Kercher was murdered in what prosecutors argued was a drug-fueled brutal sex game that went wrong, reports Corriere della Sera. Rudy Guede, from the Ivory Coast, was separately convicted of the murder and is serving a 16-year sentence.
Lawyers for the Kercher family said they were pleased with Tuesday's ruling, Adnkronos writes, noting that they viewed it as “a moral and legal victory.”
Knox returned to Seattle as soon as she was freed and Sollecito is now studying in Verona. “They’re continuing to not believe me,” Knox reportedly told her lawyers by telephone from her home, where she stayed up past midnight local time for the verdict, writes La Stampa.
In a statement released Tuesday morning, Knox said: “It was painful to receive the news that the Italian Supreme Court decided to send my case back for revision when the prosecution's theory of my involvement in Meredith's murder has been repeatedly revealed to be completely unfounded and unfair. The prosecution responsible for the many discrepancies in their work must be made to answer for them, for Raffaele's sake, my sake, and most especially for the sake of Meredith's family.”

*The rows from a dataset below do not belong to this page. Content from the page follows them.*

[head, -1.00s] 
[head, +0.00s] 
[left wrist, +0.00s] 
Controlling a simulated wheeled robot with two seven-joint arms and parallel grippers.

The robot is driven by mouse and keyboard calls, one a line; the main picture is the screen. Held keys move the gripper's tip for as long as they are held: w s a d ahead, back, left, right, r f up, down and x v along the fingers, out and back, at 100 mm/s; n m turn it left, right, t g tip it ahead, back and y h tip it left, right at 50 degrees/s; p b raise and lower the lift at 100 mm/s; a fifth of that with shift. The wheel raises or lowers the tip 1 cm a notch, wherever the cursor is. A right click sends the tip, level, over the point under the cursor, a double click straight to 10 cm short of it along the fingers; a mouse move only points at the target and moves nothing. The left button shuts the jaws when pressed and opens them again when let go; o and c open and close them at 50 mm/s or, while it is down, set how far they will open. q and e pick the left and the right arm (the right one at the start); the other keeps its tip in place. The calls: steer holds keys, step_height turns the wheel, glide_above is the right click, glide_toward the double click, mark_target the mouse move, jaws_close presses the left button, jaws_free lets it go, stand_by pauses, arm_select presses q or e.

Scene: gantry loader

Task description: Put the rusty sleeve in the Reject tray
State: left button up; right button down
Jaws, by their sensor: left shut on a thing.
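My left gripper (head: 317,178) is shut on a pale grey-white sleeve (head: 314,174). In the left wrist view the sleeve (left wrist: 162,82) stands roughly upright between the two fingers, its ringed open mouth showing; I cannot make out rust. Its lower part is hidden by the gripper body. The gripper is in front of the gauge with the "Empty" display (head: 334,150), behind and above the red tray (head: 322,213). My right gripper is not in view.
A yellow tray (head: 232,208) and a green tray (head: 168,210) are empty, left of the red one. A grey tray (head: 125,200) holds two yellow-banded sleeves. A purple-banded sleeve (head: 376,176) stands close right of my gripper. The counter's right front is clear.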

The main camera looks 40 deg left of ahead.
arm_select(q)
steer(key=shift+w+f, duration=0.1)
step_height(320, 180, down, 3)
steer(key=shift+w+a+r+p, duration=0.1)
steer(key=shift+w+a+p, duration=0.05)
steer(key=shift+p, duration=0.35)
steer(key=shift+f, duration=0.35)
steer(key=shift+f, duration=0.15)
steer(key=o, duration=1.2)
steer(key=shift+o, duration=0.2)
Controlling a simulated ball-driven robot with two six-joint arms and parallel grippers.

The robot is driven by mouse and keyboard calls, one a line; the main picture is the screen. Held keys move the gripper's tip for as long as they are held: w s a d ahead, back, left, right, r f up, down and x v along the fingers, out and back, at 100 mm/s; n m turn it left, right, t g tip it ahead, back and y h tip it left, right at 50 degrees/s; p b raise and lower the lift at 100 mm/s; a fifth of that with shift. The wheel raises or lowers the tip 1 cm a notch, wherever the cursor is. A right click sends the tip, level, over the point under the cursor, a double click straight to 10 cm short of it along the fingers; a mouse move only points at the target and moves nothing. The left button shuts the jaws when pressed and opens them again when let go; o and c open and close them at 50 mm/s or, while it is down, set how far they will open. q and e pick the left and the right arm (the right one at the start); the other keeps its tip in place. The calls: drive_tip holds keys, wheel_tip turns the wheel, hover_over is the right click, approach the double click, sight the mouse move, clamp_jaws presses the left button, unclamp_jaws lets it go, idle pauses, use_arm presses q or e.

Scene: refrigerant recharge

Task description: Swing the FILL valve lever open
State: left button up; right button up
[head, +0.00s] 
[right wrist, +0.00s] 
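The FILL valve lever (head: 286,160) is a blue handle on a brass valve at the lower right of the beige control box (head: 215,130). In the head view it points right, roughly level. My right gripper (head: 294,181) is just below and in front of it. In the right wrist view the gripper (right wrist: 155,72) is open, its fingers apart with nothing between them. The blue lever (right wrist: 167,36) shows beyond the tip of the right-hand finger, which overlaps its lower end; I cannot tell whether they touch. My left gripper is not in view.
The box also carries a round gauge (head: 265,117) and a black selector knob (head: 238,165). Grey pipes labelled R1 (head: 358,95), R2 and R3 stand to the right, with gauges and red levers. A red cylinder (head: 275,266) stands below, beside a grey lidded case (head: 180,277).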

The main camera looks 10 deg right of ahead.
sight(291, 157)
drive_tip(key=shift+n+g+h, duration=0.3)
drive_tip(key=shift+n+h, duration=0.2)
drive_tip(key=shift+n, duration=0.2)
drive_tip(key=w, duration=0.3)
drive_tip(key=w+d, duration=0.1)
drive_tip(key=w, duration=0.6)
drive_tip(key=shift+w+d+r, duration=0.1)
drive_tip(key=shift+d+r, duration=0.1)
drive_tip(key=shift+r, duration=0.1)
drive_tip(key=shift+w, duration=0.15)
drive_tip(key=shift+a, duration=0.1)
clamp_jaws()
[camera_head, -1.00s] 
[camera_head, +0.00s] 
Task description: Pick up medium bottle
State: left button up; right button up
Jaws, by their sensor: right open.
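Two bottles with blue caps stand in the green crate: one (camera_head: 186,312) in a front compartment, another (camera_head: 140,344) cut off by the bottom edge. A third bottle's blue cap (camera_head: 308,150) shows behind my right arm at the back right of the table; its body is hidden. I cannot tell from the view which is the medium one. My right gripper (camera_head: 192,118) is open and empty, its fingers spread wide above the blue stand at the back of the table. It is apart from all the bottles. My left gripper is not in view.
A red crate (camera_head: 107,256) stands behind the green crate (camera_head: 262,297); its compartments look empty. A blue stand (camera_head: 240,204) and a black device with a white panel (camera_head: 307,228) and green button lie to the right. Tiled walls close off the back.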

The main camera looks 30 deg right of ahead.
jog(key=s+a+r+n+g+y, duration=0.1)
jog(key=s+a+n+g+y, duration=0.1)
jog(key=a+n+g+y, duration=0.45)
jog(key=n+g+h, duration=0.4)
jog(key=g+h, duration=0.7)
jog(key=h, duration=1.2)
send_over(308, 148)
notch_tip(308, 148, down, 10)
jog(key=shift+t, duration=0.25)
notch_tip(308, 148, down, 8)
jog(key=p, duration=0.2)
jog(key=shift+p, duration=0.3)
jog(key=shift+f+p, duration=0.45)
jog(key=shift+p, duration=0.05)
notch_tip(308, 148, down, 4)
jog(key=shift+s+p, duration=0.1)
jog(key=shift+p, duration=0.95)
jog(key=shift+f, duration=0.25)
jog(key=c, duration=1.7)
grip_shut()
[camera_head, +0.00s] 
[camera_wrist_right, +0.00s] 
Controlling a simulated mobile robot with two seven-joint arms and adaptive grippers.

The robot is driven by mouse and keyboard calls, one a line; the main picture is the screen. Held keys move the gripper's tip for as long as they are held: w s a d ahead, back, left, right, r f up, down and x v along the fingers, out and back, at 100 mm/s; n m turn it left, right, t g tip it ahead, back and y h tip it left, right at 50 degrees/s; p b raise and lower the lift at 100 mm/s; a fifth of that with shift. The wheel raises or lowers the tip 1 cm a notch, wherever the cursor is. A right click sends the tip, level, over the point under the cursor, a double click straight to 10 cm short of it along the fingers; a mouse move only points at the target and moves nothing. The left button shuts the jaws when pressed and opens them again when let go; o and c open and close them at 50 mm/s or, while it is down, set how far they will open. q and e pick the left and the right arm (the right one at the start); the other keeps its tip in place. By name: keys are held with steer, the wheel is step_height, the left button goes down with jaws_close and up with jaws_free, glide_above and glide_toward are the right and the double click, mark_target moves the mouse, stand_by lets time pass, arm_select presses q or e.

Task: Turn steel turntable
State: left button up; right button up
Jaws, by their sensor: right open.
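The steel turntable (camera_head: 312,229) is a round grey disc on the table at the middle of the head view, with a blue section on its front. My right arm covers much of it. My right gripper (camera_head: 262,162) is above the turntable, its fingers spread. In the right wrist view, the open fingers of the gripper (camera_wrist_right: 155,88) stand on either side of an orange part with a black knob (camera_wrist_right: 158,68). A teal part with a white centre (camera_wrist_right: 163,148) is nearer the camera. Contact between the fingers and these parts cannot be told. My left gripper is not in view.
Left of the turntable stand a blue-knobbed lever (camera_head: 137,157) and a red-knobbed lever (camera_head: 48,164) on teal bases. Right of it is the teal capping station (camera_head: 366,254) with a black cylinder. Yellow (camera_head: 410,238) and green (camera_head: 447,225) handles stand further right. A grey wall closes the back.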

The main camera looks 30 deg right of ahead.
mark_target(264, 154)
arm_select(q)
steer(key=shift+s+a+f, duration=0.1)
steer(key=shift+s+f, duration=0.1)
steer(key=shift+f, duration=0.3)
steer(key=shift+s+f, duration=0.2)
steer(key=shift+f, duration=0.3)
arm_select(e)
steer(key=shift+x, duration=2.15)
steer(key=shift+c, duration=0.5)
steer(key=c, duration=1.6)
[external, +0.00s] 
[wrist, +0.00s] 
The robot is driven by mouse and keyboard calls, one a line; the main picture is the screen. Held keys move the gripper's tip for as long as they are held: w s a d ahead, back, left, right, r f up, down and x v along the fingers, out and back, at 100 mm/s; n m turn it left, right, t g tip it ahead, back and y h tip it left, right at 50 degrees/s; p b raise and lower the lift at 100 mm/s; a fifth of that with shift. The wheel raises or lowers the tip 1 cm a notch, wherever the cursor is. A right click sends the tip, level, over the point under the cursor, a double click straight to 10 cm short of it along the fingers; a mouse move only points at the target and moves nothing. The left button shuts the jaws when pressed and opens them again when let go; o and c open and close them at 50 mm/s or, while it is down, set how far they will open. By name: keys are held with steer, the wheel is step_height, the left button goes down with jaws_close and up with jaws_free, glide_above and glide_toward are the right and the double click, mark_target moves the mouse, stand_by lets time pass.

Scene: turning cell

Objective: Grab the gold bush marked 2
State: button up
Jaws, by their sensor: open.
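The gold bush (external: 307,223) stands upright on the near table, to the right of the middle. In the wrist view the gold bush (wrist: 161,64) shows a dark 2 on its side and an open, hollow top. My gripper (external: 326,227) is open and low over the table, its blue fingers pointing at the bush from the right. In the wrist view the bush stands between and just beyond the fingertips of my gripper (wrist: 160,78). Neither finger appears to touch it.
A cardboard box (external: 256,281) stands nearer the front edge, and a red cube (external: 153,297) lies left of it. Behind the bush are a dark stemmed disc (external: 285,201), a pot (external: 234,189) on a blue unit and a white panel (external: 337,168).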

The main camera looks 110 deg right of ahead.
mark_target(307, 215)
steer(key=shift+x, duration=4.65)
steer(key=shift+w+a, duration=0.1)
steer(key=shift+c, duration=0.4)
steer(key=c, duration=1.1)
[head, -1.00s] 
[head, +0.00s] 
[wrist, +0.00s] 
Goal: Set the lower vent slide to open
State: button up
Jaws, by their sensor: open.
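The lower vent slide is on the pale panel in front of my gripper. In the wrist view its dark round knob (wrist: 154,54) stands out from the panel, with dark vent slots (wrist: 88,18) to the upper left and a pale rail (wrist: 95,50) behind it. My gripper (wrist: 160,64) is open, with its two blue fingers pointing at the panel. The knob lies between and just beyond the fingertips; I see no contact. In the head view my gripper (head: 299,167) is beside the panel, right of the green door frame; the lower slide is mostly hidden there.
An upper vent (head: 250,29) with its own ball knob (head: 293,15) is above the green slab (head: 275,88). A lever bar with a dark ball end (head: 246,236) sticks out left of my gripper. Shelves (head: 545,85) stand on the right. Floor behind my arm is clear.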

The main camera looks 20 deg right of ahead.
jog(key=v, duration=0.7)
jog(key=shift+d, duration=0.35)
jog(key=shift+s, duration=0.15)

Knox will not be forced to appear in the new appeal, which can be conducted in absentia. According to the AP, if she was convicted and it is upheld by the Supreme Court, Italy could seek her extradition from the US. Another lawyer for Knox, Carlo dalla Vedova said that it would then be up the the U.S. to decide whether to honor this, or seek a deal to keep Knox from having to return to Italy to serve out any eventual sentence.